After spiking higher in early trading, bond prices saw some further upside as the day progressed. As a result, the yield on the benchmark ten-year note, which moves opposite of its price, plunged 12.1 basis points to 2.602 percent.
The ten-year yield pulled back well off the nearly two-year closing high set on Thursday, nearly offsetting the 13 basis point jump seen in the previous session.
The rebound by treasuries came following the release of a report from the Labor Department showing weaker than expected job growth in the month of July.
The Labor Department said non-farm payroll employment increased by 162,000 jobs in July compared to economist estimates for an increase of about 175,000 jobs.
The disappointing job growth generated some optimism that the Federal Reserve may postpone its plans to begin scaling back its bond purchasing program.
Despite the weaker than expected job growth, however, the unemployment rate dipped to 7.4 percent in July, hitting its lowest level since December of 2008.

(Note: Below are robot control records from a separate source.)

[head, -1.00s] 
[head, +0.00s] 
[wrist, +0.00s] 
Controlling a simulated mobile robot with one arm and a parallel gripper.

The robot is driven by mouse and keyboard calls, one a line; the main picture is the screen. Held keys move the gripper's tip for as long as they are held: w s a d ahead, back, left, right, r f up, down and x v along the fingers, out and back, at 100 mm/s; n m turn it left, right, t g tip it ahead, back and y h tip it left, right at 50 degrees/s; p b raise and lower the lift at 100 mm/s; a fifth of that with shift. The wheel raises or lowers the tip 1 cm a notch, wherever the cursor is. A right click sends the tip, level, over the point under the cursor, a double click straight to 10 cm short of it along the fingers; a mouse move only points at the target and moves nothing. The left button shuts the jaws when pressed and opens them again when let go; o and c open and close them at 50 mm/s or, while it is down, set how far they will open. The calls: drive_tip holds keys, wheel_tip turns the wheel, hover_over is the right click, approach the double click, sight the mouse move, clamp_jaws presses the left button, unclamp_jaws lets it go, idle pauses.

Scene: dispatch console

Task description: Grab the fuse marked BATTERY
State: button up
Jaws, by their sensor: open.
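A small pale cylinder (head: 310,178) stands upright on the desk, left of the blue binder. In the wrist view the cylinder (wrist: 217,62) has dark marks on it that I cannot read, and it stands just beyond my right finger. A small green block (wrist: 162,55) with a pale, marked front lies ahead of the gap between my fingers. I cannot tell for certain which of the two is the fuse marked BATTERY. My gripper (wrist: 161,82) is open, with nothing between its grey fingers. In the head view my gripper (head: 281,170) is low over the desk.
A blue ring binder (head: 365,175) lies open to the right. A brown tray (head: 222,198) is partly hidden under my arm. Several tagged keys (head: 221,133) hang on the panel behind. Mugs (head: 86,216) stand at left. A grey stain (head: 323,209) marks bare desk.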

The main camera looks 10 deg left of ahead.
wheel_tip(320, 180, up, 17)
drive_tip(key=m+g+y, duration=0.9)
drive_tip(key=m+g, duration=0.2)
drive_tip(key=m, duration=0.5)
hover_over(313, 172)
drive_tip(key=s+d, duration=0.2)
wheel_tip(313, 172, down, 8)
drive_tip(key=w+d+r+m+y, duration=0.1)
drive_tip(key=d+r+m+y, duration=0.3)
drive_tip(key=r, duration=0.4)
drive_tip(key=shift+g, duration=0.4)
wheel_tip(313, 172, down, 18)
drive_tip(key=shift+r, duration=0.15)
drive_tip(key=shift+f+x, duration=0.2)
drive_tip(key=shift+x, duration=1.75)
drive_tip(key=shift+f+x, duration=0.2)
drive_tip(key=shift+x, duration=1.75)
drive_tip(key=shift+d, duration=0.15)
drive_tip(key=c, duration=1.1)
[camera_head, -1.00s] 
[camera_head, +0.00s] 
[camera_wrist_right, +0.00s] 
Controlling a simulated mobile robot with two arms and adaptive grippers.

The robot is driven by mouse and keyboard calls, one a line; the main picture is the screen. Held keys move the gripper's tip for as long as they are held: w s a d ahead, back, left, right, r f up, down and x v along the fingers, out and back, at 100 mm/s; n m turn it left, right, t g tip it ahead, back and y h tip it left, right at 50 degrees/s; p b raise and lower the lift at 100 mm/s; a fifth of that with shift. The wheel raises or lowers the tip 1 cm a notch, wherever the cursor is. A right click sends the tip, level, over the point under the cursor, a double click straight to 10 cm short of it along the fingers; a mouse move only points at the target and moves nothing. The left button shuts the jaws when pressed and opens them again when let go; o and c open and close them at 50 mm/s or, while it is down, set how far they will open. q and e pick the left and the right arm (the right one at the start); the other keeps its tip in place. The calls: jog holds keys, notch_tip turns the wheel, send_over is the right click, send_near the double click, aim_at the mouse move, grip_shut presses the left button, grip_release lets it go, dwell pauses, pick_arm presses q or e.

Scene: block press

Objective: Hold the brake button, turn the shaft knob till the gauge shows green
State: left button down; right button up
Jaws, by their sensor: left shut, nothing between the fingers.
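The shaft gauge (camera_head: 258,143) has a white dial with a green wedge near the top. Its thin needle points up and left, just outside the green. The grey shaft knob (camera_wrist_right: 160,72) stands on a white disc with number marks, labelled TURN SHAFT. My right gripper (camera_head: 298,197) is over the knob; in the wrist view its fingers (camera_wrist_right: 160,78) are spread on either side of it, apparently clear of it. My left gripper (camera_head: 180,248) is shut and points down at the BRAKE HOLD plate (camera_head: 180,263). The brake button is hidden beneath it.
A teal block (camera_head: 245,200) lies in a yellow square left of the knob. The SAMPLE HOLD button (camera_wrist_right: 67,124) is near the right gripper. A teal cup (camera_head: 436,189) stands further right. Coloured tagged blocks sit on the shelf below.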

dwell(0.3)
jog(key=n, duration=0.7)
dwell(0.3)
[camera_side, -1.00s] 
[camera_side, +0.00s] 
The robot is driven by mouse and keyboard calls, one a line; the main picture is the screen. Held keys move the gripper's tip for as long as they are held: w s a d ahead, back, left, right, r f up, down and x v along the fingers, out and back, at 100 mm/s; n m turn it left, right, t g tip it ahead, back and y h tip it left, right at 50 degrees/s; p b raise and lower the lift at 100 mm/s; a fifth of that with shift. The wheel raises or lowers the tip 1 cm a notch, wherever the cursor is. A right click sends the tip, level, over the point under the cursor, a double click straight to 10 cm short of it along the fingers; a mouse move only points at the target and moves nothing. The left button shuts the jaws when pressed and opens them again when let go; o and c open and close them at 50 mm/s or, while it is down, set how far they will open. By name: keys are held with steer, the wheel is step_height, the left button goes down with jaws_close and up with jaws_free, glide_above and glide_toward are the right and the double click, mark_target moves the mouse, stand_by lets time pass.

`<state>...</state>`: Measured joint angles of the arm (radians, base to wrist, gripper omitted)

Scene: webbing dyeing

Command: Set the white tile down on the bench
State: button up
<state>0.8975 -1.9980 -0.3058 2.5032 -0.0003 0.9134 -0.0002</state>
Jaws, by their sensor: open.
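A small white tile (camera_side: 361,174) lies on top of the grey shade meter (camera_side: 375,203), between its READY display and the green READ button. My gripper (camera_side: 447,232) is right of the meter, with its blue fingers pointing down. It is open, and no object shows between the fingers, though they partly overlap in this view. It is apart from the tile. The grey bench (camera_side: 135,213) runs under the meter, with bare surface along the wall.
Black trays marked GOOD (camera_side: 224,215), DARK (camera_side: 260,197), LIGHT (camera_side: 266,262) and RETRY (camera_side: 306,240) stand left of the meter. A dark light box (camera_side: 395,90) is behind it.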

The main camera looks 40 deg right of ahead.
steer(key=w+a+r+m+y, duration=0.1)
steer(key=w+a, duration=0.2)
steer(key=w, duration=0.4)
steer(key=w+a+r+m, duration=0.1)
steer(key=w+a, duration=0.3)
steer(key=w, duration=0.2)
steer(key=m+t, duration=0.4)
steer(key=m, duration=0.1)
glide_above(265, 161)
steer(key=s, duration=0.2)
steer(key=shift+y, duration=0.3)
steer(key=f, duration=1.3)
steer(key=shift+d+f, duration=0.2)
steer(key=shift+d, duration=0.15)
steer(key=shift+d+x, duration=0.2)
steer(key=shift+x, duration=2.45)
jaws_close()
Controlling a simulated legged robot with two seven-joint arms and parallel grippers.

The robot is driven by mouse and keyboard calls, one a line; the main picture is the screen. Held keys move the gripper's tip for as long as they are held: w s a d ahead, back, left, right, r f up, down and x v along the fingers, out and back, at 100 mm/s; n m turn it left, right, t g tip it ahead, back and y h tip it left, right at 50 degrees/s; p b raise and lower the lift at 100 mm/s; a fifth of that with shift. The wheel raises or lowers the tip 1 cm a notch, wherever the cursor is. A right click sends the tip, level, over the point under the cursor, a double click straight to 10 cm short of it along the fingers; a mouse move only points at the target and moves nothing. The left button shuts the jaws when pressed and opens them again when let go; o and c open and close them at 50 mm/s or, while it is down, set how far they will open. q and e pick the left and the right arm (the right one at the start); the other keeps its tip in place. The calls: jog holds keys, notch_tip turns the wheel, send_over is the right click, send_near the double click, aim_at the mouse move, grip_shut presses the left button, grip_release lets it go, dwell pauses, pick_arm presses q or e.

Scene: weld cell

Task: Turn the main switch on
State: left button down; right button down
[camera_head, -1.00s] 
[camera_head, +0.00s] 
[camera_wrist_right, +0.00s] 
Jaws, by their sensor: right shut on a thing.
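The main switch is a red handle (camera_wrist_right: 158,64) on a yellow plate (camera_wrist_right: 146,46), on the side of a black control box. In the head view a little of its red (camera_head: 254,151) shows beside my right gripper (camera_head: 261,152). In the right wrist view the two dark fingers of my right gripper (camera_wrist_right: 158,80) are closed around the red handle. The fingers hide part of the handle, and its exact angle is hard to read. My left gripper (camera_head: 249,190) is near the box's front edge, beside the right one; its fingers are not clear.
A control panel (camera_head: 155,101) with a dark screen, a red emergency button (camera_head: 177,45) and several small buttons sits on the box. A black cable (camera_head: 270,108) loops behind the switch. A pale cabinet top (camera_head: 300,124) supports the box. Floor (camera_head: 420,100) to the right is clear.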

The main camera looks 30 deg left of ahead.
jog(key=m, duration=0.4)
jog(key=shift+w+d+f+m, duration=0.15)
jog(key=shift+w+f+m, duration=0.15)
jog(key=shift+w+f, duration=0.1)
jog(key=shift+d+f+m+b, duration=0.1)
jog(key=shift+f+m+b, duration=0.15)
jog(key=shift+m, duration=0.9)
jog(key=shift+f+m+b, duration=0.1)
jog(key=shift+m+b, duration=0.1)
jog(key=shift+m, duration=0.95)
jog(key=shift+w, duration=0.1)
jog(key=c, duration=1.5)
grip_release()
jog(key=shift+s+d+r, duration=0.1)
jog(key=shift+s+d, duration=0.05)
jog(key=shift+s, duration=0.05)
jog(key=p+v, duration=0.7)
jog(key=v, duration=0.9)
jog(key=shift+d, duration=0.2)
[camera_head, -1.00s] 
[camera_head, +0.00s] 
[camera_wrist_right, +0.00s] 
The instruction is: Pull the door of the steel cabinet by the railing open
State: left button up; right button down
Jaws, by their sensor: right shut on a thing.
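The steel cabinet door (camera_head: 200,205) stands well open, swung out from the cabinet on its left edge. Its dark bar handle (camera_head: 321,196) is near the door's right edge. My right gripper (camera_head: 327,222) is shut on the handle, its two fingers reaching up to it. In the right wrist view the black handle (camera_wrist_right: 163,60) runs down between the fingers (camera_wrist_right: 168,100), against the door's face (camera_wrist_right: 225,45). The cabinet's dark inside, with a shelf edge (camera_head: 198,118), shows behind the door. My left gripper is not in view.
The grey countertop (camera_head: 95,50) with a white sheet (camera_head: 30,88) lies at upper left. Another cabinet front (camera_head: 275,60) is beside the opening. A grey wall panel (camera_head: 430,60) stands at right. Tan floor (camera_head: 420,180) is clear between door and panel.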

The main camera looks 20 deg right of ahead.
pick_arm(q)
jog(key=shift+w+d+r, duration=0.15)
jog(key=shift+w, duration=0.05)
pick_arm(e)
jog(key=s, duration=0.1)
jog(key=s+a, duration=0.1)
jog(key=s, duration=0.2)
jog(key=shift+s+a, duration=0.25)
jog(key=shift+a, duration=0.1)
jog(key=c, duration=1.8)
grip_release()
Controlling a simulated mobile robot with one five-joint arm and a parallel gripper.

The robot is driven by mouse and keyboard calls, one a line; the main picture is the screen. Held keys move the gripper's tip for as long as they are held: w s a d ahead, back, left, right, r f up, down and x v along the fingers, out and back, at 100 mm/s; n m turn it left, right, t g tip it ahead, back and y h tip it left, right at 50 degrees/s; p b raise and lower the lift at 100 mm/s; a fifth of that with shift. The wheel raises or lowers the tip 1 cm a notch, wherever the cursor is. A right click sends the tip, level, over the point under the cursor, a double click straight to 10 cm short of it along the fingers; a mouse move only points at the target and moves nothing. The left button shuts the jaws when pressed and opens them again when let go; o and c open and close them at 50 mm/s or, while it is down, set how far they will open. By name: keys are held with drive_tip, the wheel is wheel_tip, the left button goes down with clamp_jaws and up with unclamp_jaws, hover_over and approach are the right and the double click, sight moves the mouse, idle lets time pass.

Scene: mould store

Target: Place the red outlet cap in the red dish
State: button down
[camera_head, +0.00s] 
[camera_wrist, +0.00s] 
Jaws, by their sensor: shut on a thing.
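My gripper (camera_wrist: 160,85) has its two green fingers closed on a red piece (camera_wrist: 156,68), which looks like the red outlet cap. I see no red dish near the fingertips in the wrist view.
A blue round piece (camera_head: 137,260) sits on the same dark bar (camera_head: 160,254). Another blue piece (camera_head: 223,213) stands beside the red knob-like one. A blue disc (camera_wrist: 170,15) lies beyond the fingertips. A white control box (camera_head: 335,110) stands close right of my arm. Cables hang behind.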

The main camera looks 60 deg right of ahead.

Commenting on the impact of the report, Sal Guatieri, Senior Economist at BMO Capital Markets, said, "While we still lean toward the Fed announcing a tapering of asset purchases in September, we will need to see a good bounce in August employment and in the economic data to get there."
"Although the unemployment rate has moved lower, the recent economic softness will raise doubts among policymakers about whether this progress can be sustained," he added.
Meanwhile, traders largely shrugged off separate Commerce Department reports showing a bigger than expected increase in personal spending and a smaller than expected increase in factory orders in June.
Following the slew of potentially market-moving events over the past week, the calendar for next week is relatively quiet.
Nonetheless, traders are likely to keep an eye on reports on service sector activity, international trade, and weekly jobless claims.
Bond trading could also be impacted by the results of the Treasury Department's auctions of three-year and ten-year notes and thirty-year bonds.